If you can, use Meyer lemons, as they have a more interesting flavor. Or, use a mix of lemon and a bit of lime juice. Or maybe a little orange juice — just something to make your lemonade something more than plain lemon. That’s the same reason we included basil, to add interest and flavor. Other herbs would be good, too: mint, a bit of culinary lavender, rosemary, or something else. We used carbonated water to give the lemonade a slight fizz, and to give it a slight bitter undertone, but water will work fine, too.
Finally, note the ratios for lemonade: 1 part lemon juice, 1 part sugar, 4 parts water (one part in the simple syrup, the other three parts are the carbonated water).
Procedure in detail:
Make simple syrup. This is the key part of making lemonade. By using simple syrup instead of sugar, you’ll know that the sugar is completely dissolved, and simple syrup is much easier to stir into the lemon juice than sugar. What we do is squeeze the lemons, measure out how much juice we have — in this case, 1/3 of a cup — and put the same amount of sugar into a saucepan, followed by an equal amount of water (we measure with a scale, converting the volumes to weights measured in grams). Place the pan over medium-high heat and bring to a simmer, stirring to dissolve the sugar completely. Done: simple syrup, the best choice for sweetening drinks.

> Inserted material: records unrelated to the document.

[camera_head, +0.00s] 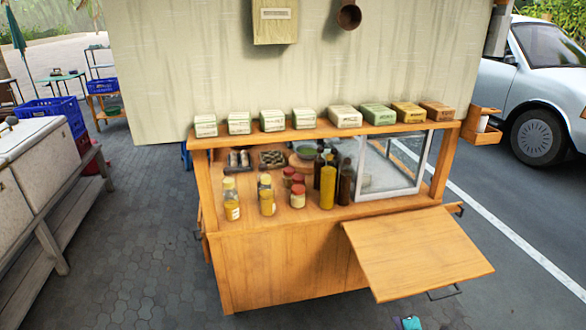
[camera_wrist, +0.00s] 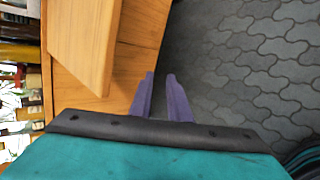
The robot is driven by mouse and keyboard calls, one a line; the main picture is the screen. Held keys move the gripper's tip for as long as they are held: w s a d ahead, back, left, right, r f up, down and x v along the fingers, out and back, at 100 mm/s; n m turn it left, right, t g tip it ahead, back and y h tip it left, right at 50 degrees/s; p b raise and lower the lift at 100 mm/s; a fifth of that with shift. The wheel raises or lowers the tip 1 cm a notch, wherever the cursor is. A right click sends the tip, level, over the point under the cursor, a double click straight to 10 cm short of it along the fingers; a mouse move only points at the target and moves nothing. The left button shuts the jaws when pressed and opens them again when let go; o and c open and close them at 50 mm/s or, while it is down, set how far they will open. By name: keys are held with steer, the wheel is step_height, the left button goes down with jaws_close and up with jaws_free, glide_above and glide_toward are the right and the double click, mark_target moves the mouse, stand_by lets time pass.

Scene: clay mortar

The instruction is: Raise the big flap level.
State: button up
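The big wooden flap (camera_head: 418,252) hangs off the right front of the wooden food cart (camera_head: 280,262). It slopes outward and down from its upper edge. A dark metal bracket or handle (camera_head: 444,292) shows under its lower right corner. In the wrist view a wooden board, probably the flap (camera_wrist: 85,45), is at the upper left. My gripper (camera_wrist: 160,75) has two purple fingers, apart with a narrow gap and nothing between them. They are beside the wood, over the paving edge.
Bottles and jars (camera_head: 297,190) stand on the cart's counter, beside a glass case (camera_head: 395,165). Boxes (camera_head: 345,116) line the top shelf. A grey bench (camera_head: 35,165) is at left, a white car (camera_head: 540,90) at right. Paving (camera_head: 150,240) around the cart is open.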

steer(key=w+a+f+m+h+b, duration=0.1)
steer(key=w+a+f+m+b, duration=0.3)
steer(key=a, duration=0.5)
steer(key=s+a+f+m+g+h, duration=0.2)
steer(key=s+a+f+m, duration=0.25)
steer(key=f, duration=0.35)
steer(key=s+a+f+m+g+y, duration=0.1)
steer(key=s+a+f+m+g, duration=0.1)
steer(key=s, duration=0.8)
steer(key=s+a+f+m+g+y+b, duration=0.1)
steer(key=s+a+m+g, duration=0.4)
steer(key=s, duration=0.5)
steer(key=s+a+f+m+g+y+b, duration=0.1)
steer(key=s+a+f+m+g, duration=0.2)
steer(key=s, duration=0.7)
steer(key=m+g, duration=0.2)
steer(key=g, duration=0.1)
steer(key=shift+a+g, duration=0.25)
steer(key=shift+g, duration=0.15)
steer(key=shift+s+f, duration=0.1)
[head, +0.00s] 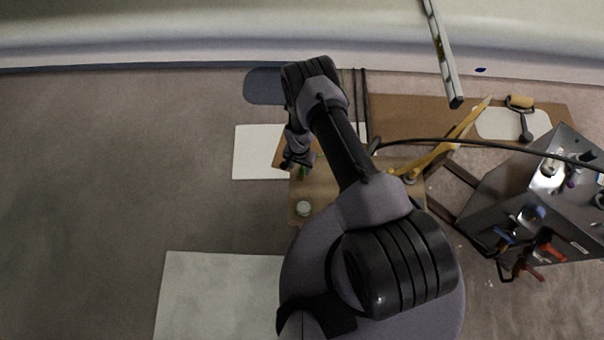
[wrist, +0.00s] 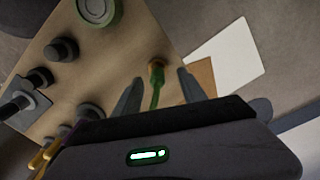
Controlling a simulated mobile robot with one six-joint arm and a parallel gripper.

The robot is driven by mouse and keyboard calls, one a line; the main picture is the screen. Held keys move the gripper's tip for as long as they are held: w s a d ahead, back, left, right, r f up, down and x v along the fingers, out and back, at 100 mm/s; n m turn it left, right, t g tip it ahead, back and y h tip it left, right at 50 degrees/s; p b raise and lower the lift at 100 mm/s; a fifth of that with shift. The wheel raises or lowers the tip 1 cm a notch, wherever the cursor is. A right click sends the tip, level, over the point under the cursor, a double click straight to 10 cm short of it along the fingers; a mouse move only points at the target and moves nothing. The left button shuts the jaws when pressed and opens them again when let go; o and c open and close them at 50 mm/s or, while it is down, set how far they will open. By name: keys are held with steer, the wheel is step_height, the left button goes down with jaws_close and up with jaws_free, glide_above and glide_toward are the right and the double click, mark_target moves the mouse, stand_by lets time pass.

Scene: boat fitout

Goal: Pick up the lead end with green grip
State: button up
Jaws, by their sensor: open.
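The lead end with the green grip (wrist: 156,88) shows in the wrist view between the two fingers of my gripper (wrist: 160,78), with a brownish-orange tip at its far end. My gripper is open, with a finger on either side of the green grip; I cannot tell whether either finger touches it. In the head view my gripper (head: 298,164) is over the left part of a wooden board (head: 328,197), and a small bit of the green grip (head: 303,173) shows beside it. The lower end of the grip is hidden behind my gripper body in the wrist view.
A round pale green-rimmed item (wrist: 97,10) and several dark knobs, one of them here (wrist: 62,49), stand on the board. A white sheet (head: 256,152) lies left of it. A grey metal box with tools (head: 520,200) stands at the right. Open floor lies left.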

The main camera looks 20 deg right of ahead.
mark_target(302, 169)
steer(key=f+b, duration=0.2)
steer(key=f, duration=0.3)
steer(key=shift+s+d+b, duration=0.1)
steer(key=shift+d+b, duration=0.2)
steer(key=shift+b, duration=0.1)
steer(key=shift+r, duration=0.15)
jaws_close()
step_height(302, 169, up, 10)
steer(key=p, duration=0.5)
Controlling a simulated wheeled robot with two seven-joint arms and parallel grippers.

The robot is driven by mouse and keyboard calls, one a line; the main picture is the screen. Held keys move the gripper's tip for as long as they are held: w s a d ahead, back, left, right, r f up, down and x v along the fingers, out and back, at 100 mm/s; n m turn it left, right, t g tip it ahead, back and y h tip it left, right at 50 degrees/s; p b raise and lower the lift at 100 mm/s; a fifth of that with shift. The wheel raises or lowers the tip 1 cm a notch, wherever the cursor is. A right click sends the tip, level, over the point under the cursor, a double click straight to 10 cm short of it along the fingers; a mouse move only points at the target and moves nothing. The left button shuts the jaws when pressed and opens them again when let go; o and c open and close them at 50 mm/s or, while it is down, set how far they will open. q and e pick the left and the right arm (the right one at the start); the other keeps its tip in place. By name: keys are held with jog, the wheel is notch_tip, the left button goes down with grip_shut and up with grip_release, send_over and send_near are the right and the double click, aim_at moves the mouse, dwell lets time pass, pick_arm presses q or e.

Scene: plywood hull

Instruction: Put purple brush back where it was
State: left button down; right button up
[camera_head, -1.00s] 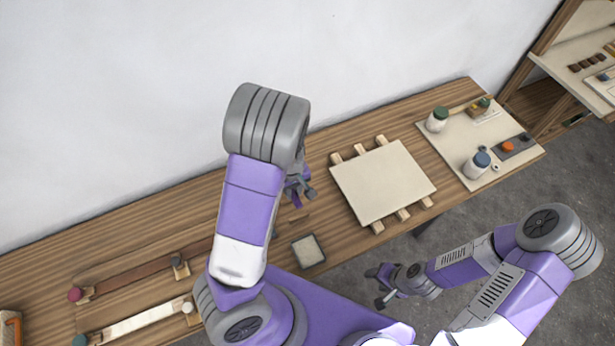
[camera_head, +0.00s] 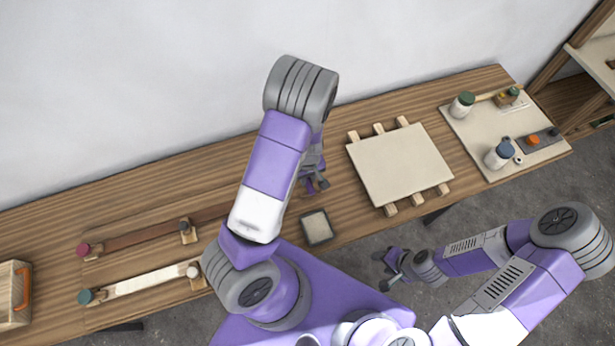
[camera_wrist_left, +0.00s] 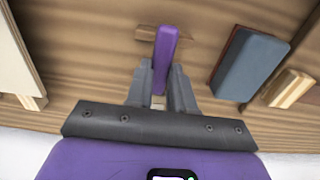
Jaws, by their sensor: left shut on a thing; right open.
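The purple brush (camera_wrist_left: 165,55) shows in the left wrist view as a purple handle standing up between the fingers. My left gripper (camera_wrist_left: 160,92) is shut on it. A short wooden piece (camera_wrist_left: 145,33) shows at the handle's far end; I cannot tell whether it is part of the brush or lies on the bench. In the head view my left gripper (camera_head: 317,184) is over the bench, left of the pale panel, and the arm hides most of the brush. My right gripper (camera_head: 388,270) is open and empty, in front of the bench.
The pale panel (camera_head: 400,165) lies on wooden strips. A small square pad (camera_head: 317,228) lies near the front edge. A blue-grey block (camera_wrist_left: 250,65) lies beside the brush. Jars (camera_head: 499,154) stand on a right-hand board. Long clamped strips (camera_head: 145,282) lie at left.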

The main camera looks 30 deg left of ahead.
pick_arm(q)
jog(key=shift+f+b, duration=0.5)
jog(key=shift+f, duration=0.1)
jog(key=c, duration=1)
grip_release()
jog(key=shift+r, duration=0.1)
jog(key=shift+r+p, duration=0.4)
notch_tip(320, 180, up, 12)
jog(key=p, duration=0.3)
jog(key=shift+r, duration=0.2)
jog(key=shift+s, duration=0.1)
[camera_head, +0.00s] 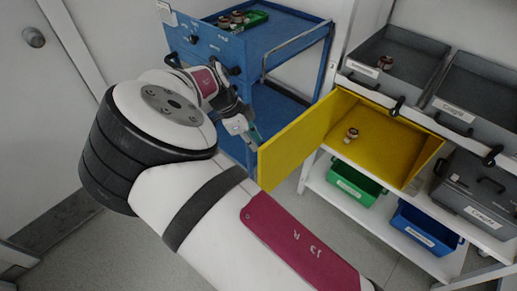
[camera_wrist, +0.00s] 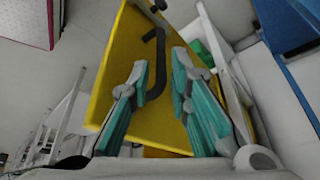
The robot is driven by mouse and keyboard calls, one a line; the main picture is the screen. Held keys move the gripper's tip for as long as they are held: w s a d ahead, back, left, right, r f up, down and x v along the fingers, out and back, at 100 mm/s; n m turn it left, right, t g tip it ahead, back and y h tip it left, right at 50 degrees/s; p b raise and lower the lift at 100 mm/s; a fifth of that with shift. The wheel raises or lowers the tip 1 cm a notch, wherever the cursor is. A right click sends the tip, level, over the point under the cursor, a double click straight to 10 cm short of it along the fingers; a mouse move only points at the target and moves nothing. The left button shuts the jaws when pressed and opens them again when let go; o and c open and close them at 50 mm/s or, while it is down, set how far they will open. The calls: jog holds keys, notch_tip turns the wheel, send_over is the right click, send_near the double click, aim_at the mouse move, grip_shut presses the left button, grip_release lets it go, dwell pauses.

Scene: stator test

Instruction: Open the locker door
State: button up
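The yellow locker (camera_head: 385,140) sits in a white shelf, and its interior shows. Its yellow door (camera_head: 300,139) stands swung well out to the left, hinged on the locker's left side. My gripper (camera_head: 252,137) is at the door's outer end, on the left in the head view. In the wrist view, the teal-padded fingers of my gripper (camera_wrist: 162,68) are spread in front of the door (camera_wrist: 118,70). The black door handle (camera_wrist: 158,62) shows between the fingers, with visible gaps beside it. Whether a finger touches the handle or door is unclear.
A small copper-coloured part (camera_head: 351,134) is inside the locker. Grey bins (camera_head: 395,60) are above it; green (camera_head: 352,186) and blue (camera_head: 425,228) bins are below. A blue cart (camera_head: 275,40) stands behind my gripper. Floor (camera_head: 300,215) is open in front of the shelf.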

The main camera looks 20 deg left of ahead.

Steep. Once the syrup is simmering, remove it from the heat and add the basil leaves — we used two — to the hot syrup. If you wish, you can crush them slightly with the back of a spoon to release more flavor. Let the syrup steep and cool for about an hour.
Make lemon syrup. Remove and discard the basil leaves in the now-cool syrup. Stir the syrup into the lemon juice, making lemon-flavored syrup. You can taste it now if you want.
Chill. Place the lemon syrup in the refrigerator until completely chilled. You didn’t know that it took so long to make lemonade, did you? Well, it does, if you want it perfect, which we do.
Freeze glasses. While the lemon syrup is chilling, place a couple of glasses in the freezer to get ice-cold. Nothing like an ice-cold, frosty glass to hold your lemonade, right? We thought so.
Serve. Finally, the time has come to prove to yourself that this is perfect lemonade. Remove the glasses from the freezer, place two large ice cubes in each one and divide the lemon syrup, followed by the carbonated water. Finish by garnishing with a few leaves of basil.
We know what you’re thinking: “Is it really worth all this to make a glass of lemonade?” Absolutely, if you want it to be perfect! The perfect amount of sour, the perfect amount of sweet, not too strong, plus slightly fizzy. And, with a hint of basil (or other herb of your choosing). An easy five stars.